What the task asks:
Below this line are records; write out exactly the lines from the one containing "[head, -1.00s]" through the one containing "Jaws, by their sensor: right", with the pictures left out.

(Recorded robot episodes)
◆ ◆ ◆ ◆

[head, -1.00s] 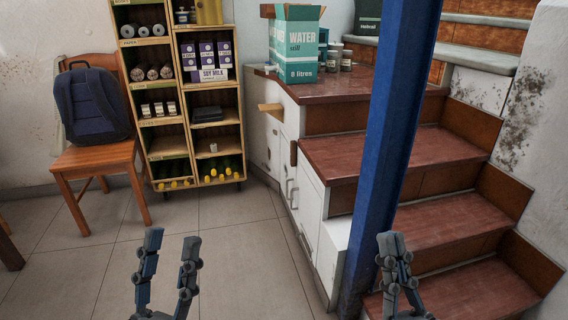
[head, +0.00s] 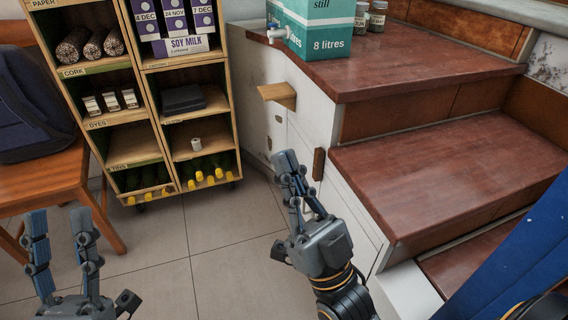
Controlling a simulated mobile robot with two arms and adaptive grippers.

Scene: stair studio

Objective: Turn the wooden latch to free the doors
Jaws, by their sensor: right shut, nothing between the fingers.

◆ ◆ ◆ ◆

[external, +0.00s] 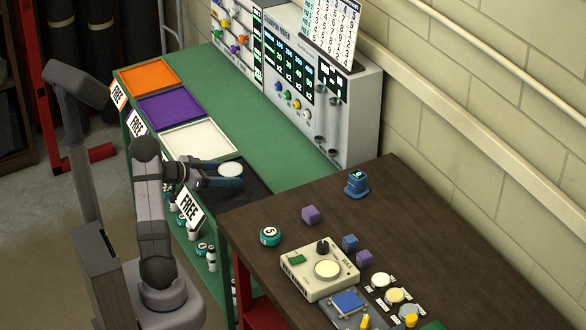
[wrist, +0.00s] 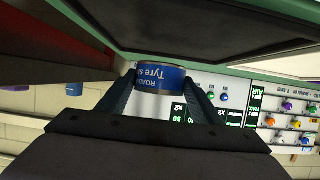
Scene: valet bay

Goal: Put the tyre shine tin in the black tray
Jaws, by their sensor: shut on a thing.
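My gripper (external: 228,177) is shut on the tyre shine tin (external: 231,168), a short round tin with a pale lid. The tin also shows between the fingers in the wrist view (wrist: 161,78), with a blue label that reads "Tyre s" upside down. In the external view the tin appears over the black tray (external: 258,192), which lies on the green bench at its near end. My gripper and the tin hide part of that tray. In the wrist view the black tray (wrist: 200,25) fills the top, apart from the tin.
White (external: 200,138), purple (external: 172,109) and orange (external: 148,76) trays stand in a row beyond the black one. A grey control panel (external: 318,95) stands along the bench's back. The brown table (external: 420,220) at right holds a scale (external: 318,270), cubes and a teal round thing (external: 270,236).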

◆ ◆ ◆ ◆

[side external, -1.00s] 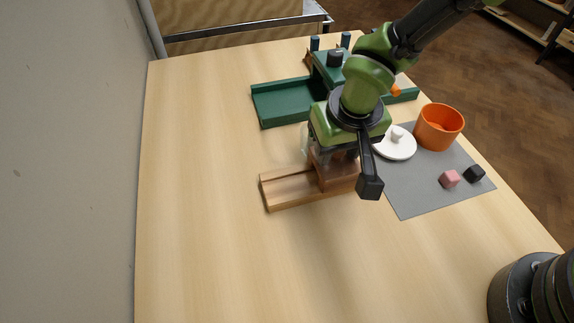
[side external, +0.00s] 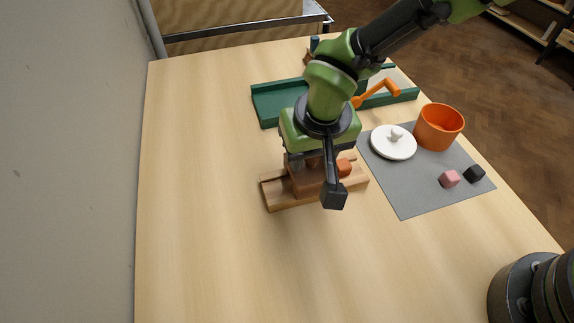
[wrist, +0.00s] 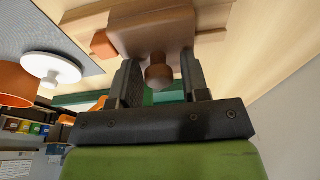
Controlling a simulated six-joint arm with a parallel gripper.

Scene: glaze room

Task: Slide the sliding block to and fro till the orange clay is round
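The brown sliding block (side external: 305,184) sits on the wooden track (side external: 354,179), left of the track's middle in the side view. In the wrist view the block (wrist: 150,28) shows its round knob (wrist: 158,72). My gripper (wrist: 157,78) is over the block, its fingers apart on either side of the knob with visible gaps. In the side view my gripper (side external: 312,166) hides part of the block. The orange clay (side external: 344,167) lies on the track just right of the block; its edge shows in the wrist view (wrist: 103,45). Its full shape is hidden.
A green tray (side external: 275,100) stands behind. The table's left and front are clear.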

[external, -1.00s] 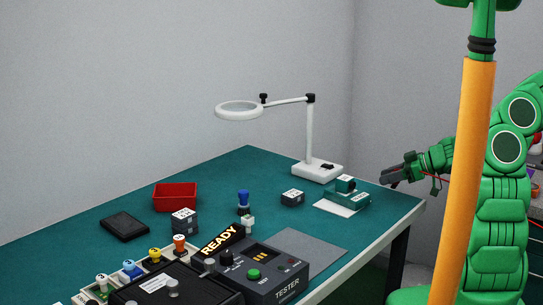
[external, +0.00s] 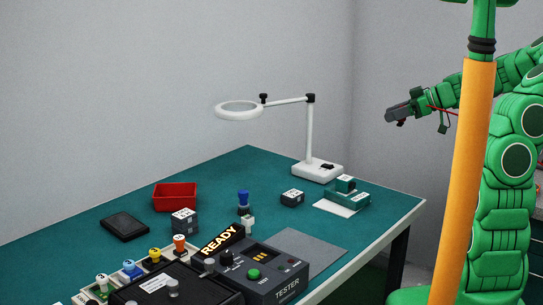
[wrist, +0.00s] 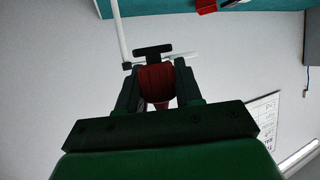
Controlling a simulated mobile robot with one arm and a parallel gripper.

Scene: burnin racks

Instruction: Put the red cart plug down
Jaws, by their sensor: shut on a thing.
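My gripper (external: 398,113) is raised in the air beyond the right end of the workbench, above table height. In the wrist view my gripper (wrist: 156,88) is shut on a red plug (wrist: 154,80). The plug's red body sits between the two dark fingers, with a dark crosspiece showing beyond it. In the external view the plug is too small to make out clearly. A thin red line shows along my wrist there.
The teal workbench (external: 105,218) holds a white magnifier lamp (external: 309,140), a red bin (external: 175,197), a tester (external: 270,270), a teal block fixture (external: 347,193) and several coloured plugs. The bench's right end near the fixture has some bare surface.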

◆ ◆ ◆ ◆

Worked answer:
[head, -1.00s] 
[head, +0.00s] 
Controlling a simulated mobile robot with two arms and adaptive grippers.

Scene: stair studio

Objective: Turn the wooden latch to free the doors
Jaws, by their sensor: right shut, nothing between the fingers.

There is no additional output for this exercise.